## Exercise
Your reply should be a single number: how many lines contain the string "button".

::::

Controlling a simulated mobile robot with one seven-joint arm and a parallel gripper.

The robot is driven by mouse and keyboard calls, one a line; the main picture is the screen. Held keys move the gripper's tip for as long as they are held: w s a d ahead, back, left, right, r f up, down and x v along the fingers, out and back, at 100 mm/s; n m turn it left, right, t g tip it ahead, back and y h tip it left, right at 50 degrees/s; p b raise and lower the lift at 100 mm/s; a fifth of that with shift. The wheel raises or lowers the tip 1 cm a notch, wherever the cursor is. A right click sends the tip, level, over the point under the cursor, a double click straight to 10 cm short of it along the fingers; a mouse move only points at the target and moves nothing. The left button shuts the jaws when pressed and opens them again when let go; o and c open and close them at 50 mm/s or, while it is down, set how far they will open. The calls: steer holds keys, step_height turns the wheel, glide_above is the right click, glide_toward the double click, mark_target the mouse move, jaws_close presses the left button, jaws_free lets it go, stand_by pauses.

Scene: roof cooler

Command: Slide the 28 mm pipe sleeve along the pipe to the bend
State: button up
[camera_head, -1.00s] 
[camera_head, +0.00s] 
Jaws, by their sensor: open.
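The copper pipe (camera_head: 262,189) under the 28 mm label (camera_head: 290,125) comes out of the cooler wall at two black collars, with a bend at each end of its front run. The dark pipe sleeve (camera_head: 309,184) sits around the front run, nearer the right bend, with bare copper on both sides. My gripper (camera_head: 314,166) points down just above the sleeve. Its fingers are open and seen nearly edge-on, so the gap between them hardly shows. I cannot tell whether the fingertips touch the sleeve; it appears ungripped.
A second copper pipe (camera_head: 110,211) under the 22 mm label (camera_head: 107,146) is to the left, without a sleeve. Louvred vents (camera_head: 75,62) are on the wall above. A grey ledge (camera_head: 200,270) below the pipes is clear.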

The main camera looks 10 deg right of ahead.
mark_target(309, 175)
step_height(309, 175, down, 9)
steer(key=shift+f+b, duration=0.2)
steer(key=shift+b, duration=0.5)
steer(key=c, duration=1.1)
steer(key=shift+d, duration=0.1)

::::

## Task result
2